(Material provided):
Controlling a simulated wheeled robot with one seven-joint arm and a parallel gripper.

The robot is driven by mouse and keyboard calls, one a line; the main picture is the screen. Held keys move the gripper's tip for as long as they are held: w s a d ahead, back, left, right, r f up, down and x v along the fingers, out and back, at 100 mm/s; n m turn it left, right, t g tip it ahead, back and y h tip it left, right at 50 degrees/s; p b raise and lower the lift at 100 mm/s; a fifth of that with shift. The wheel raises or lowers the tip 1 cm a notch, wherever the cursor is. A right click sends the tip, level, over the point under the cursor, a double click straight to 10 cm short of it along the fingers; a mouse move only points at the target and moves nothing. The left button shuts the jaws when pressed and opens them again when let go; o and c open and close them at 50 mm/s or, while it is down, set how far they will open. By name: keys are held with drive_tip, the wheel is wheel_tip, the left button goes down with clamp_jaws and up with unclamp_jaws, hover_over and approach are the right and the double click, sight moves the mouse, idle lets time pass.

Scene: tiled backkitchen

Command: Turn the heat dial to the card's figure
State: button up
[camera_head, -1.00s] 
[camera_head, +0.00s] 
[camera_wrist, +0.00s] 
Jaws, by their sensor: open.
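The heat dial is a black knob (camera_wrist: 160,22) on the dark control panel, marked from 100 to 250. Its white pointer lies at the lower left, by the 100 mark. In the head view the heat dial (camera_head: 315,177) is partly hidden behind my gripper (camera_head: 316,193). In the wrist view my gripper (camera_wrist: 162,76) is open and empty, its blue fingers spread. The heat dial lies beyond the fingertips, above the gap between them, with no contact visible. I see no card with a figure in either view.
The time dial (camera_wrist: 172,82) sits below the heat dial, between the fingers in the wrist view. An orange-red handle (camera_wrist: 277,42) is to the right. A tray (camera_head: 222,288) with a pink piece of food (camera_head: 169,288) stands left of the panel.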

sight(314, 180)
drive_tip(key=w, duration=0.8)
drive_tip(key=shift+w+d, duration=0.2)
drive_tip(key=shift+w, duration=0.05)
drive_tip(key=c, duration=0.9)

(Problem requirements): Give the lines exactly as they stand, from the line with "Scene: tiled backkitchen" through the end of the material.

(Response to this task):
Scene: tiled backkitchen

Command: Turn the heat dial to the card's figure
State: button up
[camera_head, -1.00s] 
[camera_head, +0.00s] 
[camera_wrist, +0.00s] 
Jaws, by their sensor: open.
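The heat dial is a black knob (camera_wrist: 160,22) on the dark control panel, marked from 100 to 250. Its white pointer lies at the lower left, by the 100 mark. In the head view the heat dial (camera_head: 315,177) is partly hidden behind my gripper (camera_head: 316,193). In the wrist view my gripper (camera_wrist: 162,76) is open and empty, its blue fingers spread. The heat dial lies beyond the fingertips, above the gap between them, with no contact visible. I see no card with a figure in either view.
The time dial (camera_wrist: 172,82) sits below the heat dial, between the fingers in the wrist view. An orange-red handle (camera_wrist: 277,42) is to the right. A tray (camera_head: 222,288) with a pink piece of food (camera_head: 169,288) stands left of the panel.

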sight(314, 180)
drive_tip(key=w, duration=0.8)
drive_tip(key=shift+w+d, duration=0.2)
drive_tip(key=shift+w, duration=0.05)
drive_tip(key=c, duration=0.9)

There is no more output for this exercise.